THREE members of the Fire Brigades Union were hit and hurt by speeding vehicles driven by strikebreakers on Monday.

A statement by the FBU said that their President Mick Shaw was present when a Croydon firefighter was hit by a speeding car driven by a non-union manager at Croydon fire station.

He described what happened: ‘A fire engine returned from an incident and drove into the fire station, its crew refusing to wind down their windows and talk to the pickets. . .

‘It was followed by a car driven by the officers, and as the pickets tried to talk to the driver of the car, it accelerated suddenly and one of the striking firefighters was thrown up and into the windscreen, then several feet in front of the car.

‘We asked the AssetCo employees who had control of our fire station for the first aid kit and some blankets, but they would not give them to us despite the obviously serious nature of the injuries.

‘An ambulance was called at once, and the ambulance crew asked for an air ambulance.
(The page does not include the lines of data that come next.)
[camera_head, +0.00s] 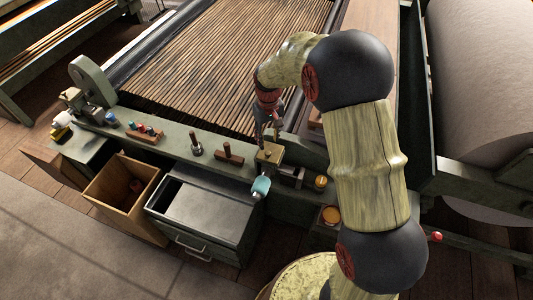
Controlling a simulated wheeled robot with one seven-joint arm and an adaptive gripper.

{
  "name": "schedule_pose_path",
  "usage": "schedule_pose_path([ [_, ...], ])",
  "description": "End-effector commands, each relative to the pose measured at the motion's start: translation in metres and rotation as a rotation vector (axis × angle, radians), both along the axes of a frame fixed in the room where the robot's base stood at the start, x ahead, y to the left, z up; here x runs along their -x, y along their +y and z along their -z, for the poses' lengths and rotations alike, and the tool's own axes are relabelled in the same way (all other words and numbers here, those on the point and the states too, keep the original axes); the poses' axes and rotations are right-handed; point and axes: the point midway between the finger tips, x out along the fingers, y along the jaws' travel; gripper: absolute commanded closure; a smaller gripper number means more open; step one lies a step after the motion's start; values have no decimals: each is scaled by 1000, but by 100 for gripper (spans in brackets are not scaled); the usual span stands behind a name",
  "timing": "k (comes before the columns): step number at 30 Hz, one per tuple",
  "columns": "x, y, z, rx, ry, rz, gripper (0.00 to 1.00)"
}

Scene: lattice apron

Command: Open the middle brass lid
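A square brass lid (270,154) sits on top of the green bench rail, right of centre. My gripper (268,141) points down just above and behind this lid, with its dark fingers apart. I cannot tell whether the fingertips touch the lid or a knob on it. The lid looks flat and closed. Two round brass-coloured pieces, one at the rail's right end (320,183) and one lower down (330,215), show to its right. Which of these counts as the middle lid is not clear from this view.
A teal-headed cylinder (261,187) juts out in front of the lid. A wooden block with a peg (229,154), a dark knob (195,145) and a rack of coloured pegs (145,132) stand along the rail. Below are an open wooden bin (105,190) and a grey drawer cabinet (205,211).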

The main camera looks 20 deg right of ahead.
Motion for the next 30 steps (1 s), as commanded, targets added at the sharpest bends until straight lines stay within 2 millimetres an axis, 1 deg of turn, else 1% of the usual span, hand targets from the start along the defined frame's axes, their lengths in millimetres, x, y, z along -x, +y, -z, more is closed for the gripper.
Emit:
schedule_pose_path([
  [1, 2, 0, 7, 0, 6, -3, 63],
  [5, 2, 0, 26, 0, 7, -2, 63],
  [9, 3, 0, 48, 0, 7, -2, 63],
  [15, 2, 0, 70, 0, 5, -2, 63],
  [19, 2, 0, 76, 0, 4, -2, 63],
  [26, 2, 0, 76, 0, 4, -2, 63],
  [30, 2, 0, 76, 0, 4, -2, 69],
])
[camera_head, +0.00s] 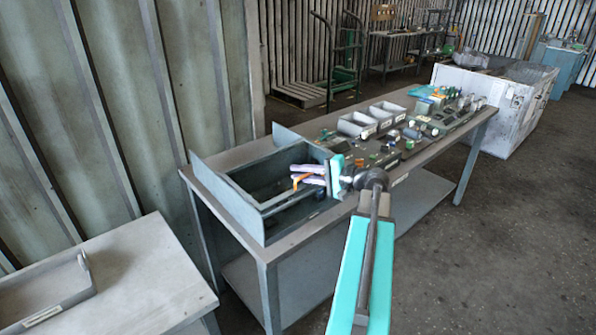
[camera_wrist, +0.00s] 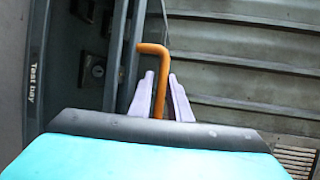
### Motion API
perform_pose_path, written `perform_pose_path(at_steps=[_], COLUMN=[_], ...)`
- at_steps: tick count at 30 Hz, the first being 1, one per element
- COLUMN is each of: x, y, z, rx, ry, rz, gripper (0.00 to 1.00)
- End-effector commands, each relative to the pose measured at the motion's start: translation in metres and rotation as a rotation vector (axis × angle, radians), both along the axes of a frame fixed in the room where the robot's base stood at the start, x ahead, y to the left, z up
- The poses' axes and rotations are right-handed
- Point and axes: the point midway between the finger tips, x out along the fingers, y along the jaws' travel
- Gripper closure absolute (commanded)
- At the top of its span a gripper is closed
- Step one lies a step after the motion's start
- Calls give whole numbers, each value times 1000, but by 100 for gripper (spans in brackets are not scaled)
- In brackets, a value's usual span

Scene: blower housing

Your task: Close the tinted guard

Our member was not able to move during the 25 minutes between being hit and being taken away in the ambulance.’

The London Fire Brigade (LFB) manager was arrested at the scene.

Two hours after Monday’s strike, Dagenham firefighter Graham Beers held his hand up at the side of a road in Southwark, to signal to the crew of a fire engine being returned to Southwark fire station that they should stop and speak to him.

‘The fire engine swerved towards me and hit my hand’ says Beers, who suffered a sprained and badly bruised hand.

In a third incident, a fire engine was deliberately driven into the FBU London representative Ian Leahair, at Southwark fire station. This happened more than two hours after the strike ended on Monday.

There was a huge police presence at Southwark, and FBU members who were there accepted with cheerful good humour being penned in across the road, away from the incoming fire engines. Just eight pickets were allowed.

Although the strike ended at 6.00pm, the fire engines did not start coming until about 8.00pm. When they did start coming, the permitted eight pickets, in the midst of dozens of police officers, stood in front and asked the drivers to stop while they spoke to them.

The first two fire engines stopped, and waited for the two minutes or so the police allowed the eight pickets to try to talk to them, without winding down their windows.

The FBU alleged: ‘But the third didn’t stop. It just kept coming. As the pickets fled before it, the great, heavy fire engine actually picked up speed.’

It hit Ian Leahair and then one of the police officers, before the police finally persuaded the driver to stop.

By then, Ian Leahair’s legs and half his body were underneath the fire engine and he was clearly in pain. If he had been standing an inch or so further left, his legs would have been crushed under the fire engine’s wheels.

FBU pickets yelled at the driver to reverse, but he would not do so until instructed to do so by the police.

FBU General Secretary Matt Wrack said: ‘This has been a day of shocking violence directed at London’s firefighters.’

He alleged: ‘They have brought hired thugs into London who have driven around at speed with their faces hidden by balaclavas in an attempt to menace and intimidate our members. . .

‘Tragically, three of our members have been injured as a result.’